WHAT YOU WILL DO » Gather each line of the records where "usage" appears.

DATASET ROWS »
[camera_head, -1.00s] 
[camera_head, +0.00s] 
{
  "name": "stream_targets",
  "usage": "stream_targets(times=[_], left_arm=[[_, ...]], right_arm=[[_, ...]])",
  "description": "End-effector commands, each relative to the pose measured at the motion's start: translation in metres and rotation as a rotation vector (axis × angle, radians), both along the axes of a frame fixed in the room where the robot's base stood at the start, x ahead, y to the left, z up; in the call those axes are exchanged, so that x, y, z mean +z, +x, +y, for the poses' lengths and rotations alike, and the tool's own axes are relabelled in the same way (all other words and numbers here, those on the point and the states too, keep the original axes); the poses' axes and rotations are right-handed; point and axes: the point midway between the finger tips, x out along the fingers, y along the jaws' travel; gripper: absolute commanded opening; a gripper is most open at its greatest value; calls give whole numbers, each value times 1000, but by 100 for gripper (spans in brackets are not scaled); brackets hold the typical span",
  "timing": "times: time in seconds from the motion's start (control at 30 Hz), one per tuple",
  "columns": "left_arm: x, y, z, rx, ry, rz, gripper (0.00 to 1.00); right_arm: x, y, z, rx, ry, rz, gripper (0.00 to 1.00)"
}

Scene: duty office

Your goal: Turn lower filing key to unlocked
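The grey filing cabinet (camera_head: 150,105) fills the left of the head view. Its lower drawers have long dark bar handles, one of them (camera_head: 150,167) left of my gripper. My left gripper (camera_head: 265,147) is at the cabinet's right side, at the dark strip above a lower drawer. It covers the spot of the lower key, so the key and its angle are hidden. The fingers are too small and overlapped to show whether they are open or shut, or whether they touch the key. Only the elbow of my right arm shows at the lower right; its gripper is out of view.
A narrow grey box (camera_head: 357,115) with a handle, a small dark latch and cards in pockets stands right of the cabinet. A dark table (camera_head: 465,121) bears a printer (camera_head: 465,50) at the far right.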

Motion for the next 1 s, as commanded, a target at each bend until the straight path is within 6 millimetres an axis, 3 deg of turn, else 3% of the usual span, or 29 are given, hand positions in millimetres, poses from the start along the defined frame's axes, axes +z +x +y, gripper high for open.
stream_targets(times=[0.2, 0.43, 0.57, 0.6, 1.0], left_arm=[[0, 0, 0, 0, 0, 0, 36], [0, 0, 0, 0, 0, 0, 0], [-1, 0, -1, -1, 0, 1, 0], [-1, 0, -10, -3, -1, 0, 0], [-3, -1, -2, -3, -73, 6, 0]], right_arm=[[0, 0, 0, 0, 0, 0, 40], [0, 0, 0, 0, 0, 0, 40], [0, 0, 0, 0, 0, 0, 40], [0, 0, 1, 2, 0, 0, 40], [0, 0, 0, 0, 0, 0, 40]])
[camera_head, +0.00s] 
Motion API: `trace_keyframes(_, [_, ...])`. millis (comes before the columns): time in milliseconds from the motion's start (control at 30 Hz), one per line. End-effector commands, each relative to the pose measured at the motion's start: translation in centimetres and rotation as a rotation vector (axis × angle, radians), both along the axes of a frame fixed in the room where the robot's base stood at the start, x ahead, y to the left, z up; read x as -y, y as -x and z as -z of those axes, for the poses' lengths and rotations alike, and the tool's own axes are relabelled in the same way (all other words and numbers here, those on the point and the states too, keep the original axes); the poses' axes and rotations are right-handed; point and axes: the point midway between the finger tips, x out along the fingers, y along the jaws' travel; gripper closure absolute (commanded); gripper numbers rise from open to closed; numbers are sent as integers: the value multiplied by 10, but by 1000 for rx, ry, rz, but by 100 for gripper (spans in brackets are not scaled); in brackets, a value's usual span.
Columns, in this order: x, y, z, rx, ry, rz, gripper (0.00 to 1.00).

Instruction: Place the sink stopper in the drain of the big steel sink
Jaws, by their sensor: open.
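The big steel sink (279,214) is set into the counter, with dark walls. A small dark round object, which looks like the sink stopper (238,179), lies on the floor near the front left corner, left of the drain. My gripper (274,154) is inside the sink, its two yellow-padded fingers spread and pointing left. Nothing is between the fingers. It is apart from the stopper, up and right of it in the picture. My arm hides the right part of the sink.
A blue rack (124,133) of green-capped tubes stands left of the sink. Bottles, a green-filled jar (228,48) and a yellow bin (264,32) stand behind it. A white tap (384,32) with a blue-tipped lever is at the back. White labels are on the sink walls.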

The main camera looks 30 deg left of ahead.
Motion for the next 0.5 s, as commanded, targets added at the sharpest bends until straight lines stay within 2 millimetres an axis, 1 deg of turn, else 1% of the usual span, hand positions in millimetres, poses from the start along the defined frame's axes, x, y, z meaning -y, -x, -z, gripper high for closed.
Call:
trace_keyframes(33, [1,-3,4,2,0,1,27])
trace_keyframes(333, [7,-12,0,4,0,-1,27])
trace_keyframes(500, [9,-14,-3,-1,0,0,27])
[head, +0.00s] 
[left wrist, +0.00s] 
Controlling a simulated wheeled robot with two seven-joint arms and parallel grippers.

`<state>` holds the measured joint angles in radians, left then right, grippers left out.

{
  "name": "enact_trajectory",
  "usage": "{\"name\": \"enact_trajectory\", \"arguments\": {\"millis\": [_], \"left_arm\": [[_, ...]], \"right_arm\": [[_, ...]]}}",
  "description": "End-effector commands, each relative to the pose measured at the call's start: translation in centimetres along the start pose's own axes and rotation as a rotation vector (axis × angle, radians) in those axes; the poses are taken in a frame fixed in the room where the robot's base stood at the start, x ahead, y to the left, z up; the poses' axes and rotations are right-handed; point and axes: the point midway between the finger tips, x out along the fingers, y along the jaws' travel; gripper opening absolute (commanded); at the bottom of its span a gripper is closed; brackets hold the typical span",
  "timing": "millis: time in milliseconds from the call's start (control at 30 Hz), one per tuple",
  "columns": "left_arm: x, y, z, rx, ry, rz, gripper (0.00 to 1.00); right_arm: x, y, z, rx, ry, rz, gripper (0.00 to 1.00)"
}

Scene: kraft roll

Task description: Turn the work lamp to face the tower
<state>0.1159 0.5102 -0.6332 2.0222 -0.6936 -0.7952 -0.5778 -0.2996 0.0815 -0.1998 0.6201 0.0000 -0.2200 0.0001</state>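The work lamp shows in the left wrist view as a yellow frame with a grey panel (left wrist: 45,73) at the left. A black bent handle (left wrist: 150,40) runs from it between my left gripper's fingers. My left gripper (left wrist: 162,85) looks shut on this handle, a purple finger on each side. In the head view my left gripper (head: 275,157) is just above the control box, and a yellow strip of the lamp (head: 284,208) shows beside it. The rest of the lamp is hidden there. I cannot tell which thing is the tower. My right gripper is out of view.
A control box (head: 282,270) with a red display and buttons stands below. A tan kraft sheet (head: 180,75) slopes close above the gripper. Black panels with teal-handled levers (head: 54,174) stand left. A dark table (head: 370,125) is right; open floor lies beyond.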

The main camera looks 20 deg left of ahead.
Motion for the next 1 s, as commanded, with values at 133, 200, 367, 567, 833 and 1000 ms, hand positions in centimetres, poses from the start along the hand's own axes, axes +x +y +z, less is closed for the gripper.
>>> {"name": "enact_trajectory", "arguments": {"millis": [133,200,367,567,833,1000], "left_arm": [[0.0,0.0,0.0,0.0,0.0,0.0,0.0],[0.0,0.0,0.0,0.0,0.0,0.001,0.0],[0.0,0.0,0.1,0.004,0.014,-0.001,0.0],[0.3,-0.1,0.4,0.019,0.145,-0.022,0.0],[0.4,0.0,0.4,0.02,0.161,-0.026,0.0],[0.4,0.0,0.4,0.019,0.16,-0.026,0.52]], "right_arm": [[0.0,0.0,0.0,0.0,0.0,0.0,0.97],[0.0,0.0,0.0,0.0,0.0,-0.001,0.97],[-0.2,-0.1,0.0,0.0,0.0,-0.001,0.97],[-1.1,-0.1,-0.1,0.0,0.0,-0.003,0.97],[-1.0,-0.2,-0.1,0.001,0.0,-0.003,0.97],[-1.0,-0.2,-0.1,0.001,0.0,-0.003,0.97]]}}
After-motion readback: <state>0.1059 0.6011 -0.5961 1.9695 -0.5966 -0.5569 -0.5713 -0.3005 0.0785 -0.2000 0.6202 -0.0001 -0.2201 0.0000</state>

THE ANSWER »
  "usage": "stream_targets(times=[_], left_arm=[[_, ...]], right_arm=[[_, ...]])",
  "usage": "{\"name\": \"enact_trajectory\", \"arguments\": {\"millis\": [_], \"left_arm\": [[_, ...]], \"right_arm\": [[_, ...]]}}",

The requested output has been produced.